I have a vivid memory of watching television with my mother and a black woman. We are all in a small sunny second floor room in a house in Pittsburgh. The television is next to an odd gas fireplace. I am on a couch. On the television is something I have never seen: a large racially integrated crowd. The crowd is singing “We shall overcome.” My mother and the woman are standing behind the couch. Both are crying. I suspect it was this event; but who can say?
A five years later it was easy to believe that a black man might be president. A few years later it was easy to believe a woman might be. But then, the Republican party’s Southern strategy, and sadly all that unwound.
We maybe turning that around. But this isn’t going to be easy. We are very polarized, there is a lot of angry hateful/fearful people out there. It’s is only an example, but let us not gloss over how awful Proposition 8 really is.
Wow. Barutiful — thank you.. I think maybe Lee was there? (Lee — are you lsitening? Dp you have this feed?) And, of course, Lewis was working in MS on voter registration the next year.
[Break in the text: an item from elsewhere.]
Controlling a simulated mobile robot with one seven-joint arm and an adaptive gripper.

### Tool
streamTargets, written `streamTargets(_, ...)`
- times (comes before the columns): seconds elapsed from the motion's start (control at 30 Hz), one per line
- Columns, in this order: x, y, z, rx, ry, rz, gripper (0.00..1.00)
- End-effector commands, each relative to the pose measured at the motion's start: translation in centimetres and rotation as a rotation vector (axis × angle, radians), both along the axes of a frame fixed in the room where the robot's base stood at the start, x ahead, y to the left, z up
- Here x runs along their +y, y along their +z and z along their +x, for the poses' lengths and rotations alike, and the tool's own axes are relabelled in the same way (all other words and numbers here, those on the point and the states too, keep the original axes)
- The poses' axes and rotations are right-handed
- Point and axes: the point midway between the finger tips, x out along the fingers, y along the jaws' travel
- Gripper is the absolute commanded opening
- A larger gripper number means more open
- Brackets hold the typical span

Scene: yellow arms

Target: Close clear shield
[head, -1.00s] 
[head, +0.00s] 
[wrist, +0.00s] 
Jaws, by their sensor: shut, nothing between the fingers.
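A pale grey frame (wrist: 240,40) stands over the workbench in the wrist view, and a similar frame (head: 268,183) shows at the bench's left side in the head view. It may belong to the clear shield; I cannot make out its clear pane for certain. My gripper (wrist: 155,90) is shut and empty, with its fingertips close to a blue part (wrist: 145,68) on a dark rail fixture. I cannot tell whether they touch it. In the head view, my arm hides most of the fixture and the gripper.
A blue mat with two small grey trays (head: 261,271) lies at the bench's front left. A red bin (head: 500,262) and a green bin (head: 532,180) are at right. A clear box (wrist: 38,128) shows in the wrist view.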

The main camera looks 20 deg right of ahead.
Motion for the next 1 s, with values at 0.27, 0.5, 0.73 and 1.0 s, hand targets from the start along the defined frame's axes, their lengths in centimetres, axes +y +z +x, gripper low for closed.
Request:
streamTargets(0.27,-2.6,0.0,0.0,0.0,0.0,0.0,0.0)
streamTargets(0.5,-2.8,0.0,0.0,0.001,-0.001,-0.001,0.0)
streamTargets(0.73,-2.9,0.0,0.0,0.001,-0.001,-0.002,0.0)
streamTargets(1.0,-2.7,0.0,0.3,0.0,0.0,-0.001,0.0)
And I remember thast your mother said that one of her sons was working that summer in Africa and one in Mississippi, and that the latter was in more danger.
I was the one that went to Africa. However, I was at the march. It was my privilege to hear about the dream in person. My most vivid image of the election on Tuesday is that of Rev. Jesse Jackson standing ‘alone’ unnoticed in the crowd at Grant Park crying.